Idea for Pin Mapping Hard Wired Items ie:MosFets


The idea stemmed from re-visiting these two(2) threads:

Continuing the discussion from Some thoughts on the underlying data model (symbols):

Continuing the discussion from P Channel Mosfet symbols and footprints:

CAUTION: What I know that I do not know is how simulation is done with KiCad.

As others have mentioned, any transistor can have as many as 6 pin-out configurations; and this can be seen in the screen-grab below:

The symbol does not need to change but the pin numbering might:

A drop down menu item to assign the pin-mapping would mean only 2 symbols. A second drop down menu item to assign the polarity would mean only one symbol in the library, with two (or more?) graphical elements assigned to it.

Another field could be inside the symbol, and that could be the part number. Then that part number could contain the previous entries and grey those out.

This idea is a little bit off-the-cuff and challenging to describe.
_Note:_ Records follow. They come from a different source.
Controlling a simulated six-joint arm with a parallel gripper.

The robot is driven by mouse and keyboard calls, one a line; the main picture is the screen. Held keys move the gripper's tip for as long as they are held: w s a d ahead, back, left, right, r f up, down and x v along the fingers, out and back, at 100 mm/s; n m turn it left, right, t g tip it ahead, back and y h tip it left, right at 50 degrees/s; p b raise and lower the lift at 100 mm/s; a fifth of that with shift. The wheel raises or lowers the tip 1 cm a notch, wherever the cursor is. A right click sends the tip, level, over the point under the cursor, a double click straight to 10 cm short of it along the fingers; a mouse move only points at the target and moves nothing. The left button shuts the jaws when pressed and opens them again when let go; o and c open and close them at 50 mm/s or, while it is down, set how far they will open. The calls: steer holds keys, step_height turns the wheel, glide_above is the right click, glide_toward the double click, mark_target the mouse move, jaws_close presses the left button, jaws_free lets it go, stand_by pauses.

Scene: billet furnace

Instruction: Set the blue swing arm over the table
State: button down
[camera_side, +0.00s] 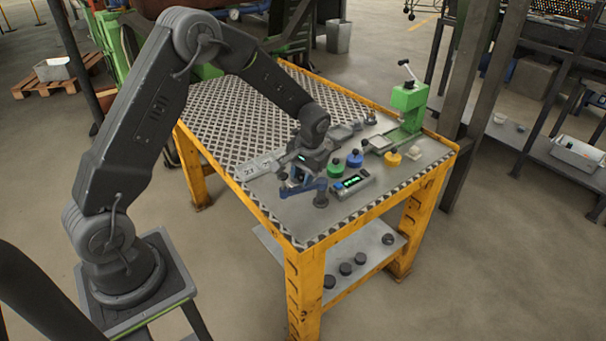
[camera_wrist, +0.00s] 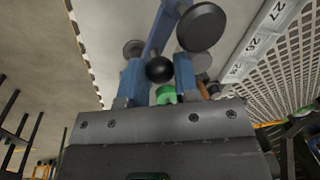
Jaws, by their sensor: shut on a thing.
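The blue swing arm (camera_side: 308,187) is over the near part of the table (camera_side: 300,225), close to a dark round post (camera_side: 321,198). In the wrist view the blue swing arm (camera_wrist: 160,32) runs up from a black ball knob (camera_wrist: 160,69) to a dark round disc (camera_wrist: 200,27). My gripper (camera_side: 298,178) is down at the swing arm. In the wrist view my gripper (camera_wrist: 160,77) has its two blue fingers on either side of the black knob and is shut on it. The contact is partly hidden in the side view.
Green (camera_side: 335,169), blue (camera_side: 355,158) and yellow (camera_side: 392,158) knobbed pieces stand to the right. A small display box (camera_side: 352,184) is close beside the swing arm. A green press (camera_side: 407,108) stands farther back. Numbered plates (camera_side: 257,165) lie to the left.

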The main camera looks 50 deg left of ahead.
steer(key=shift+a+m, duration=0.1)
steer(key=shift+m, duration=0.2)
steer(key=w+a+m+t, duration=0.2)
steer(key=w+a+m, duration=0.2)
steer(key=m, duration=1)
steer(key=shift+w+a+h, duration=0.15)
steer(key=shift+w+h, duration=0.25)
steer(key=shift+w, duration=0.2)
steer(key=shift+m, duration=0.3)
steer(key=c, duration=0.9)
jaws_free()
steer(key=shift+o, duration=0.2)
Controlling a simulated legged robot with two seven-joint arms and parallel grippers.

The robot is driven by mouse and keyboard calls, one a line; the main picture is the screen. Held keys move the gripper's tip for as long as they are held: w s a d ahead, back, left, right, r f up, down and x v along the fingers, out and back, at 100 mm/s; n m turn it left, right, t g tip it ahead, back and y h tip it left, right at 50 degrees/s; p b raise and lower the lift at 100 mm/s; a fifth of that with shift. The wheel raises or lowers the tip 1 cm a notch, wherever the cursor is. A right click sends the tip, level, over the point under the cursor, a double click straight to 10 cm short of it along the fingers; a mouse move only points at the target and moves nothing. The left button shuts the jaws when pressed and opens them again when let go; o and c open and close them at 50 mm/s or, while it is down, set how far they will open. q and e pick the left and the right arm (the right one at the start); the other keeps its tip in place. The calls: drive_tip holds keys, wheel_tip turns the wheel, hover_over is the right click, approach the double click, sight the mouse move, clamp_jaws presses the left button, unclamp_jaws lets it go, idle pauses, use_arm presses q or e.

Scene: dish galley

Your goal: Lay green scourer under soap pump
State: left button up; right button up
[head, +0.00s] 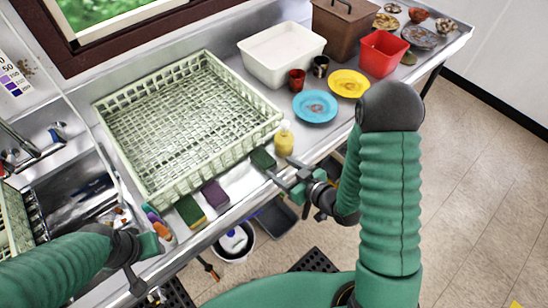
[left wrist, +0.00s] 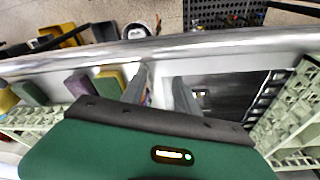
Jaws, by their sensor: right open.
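The yellow soap pump (head: 284,141) stands upright on the counter near the front edge, right of the rack. The dark green scourer (head: 262,158) lies just left of it, apart from or barely touching it. Both show at the left of the left wrist view, the pump (left wrist: 8,98) and the scourer (left wrist: 31,93). My right gripper (head: 285,179) is open at the counter's edge, just in front of the scourer and pump; its fingers look empty. My left gripper (head: 146,290) is over the front edge at lower left, its fingers apart and empty in the left wrist view (left wrist: 160,88).
A purple block (head: 215,194) and a green-and-yellow sponge (head: 190,210) lie along the front edge. The pale dish rack (head: 160,195) fills the counter behind. A blue plate (head: 315,106) and yellow plate (head: 349,83) lie beyond the pump. The sink (head: 70,200) is at left.

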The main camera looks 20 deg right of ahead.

With any luck members here will be able to figure out what I mean and describe and develop the idea further.

Thanks in advance!


Just Noticed:

Choose Symbol (14058 items loaded)


There are only about Fourty-Five(45) different Reference Designators; most having the same basic schematic symbol:

Reference designator

i know, i know, i know… the librarians are going to hate me now…


If the symbol pin name G1, D1, S1, G2, D2, S2 - I would able to present 6 pin parts of 2 FETs in just one symbol (with 2 parts) instead of 6! = 12345*6 = 720 symbols or an symbol (with 240 parts) for all possible 6 pin package out there. I do not think drop down menu for customize pin map of individual symbol like scale with project of 100 symbol. But It would scale with one line of BOM changed for part number, and pin map properties (As a specialize field in symbol)… The same go for spice simulation, one other specialize pin mapping properties for pspice.


All that would be needed to help you guys out would be to give the “edit symbol fields” tool the option to also change the symbol. Plus an easy way to select an alternative symbol with in both that tool and maybe even the right click menu. No need to add some stuff on the file format level. (Adding better user interface options will suffice.)

I would assume that this will all be aided by the new file format. I would assume that it allows the same symbol to define pin mappings for different footprints in some way. (This might be either done with the inheritance feature or could be something where the third entity idea by @Seth_h would help. A usecase i did not see when the latter was presented to us the first time round.)


Hi all,

I followed with interest these three threads and I wanted to add some information how this problem was solved in a very old CAD program I used under MS-DOS (and DR-DOS) since 1986. It was called EEDesigner I and III (last version 2.80 ) made by Visionics.
There were three libraries : schematic, layout and cross-reference.
When you made your decision of implementation in the schematic, you choose a cross-reference defined before in a mapping process shown below :

If you wanted to go from through-hole to SMD you had just to change the cross-reference in the schematic, and redo the layout :wink: .

In doing so, the size of the libraries were reduced to the minimum of all parts created and used by a customer, very important at the time hard disk space was measured in Megabytes not in Terabytes !

Of course this method will not give better results if you want to build universal libraries distributed with the CAD program.

I don’t know if other CAD programs use these method of three libraries ??

Kind regards from France


See - this is why I love classical stuff. It ugly, but work, and no complain from the developer about the complexity of the problem, or standards, or B.S. security problems.


Yes, of course! The “cross-reference” would correspond fairly to the “pin mapping table” in the ongoing discussion. I too believe that it should be a separate asset in its own right (an object you can put into a library for re-use).

Yes, that is what I meant when I referred to the combinatorial explosion we are having currently. That is, when "m" entities pair with “n” entities we have O(m . n) complexity which, simplified, is like square(n).

One may argue that disk space and bandwidth are plenty but the name space where these paired entities live is not. Or conversely a “shortage or scarcity or awkwardness” of such paired entities needlessly slows down design activities in the early stage, typically schematic-centric work e.g. schematic -> simulation -> schematic cycles, part selection, schematic-level refactoring etc.

I hope to add more to this intense discussion that’s shaping up here!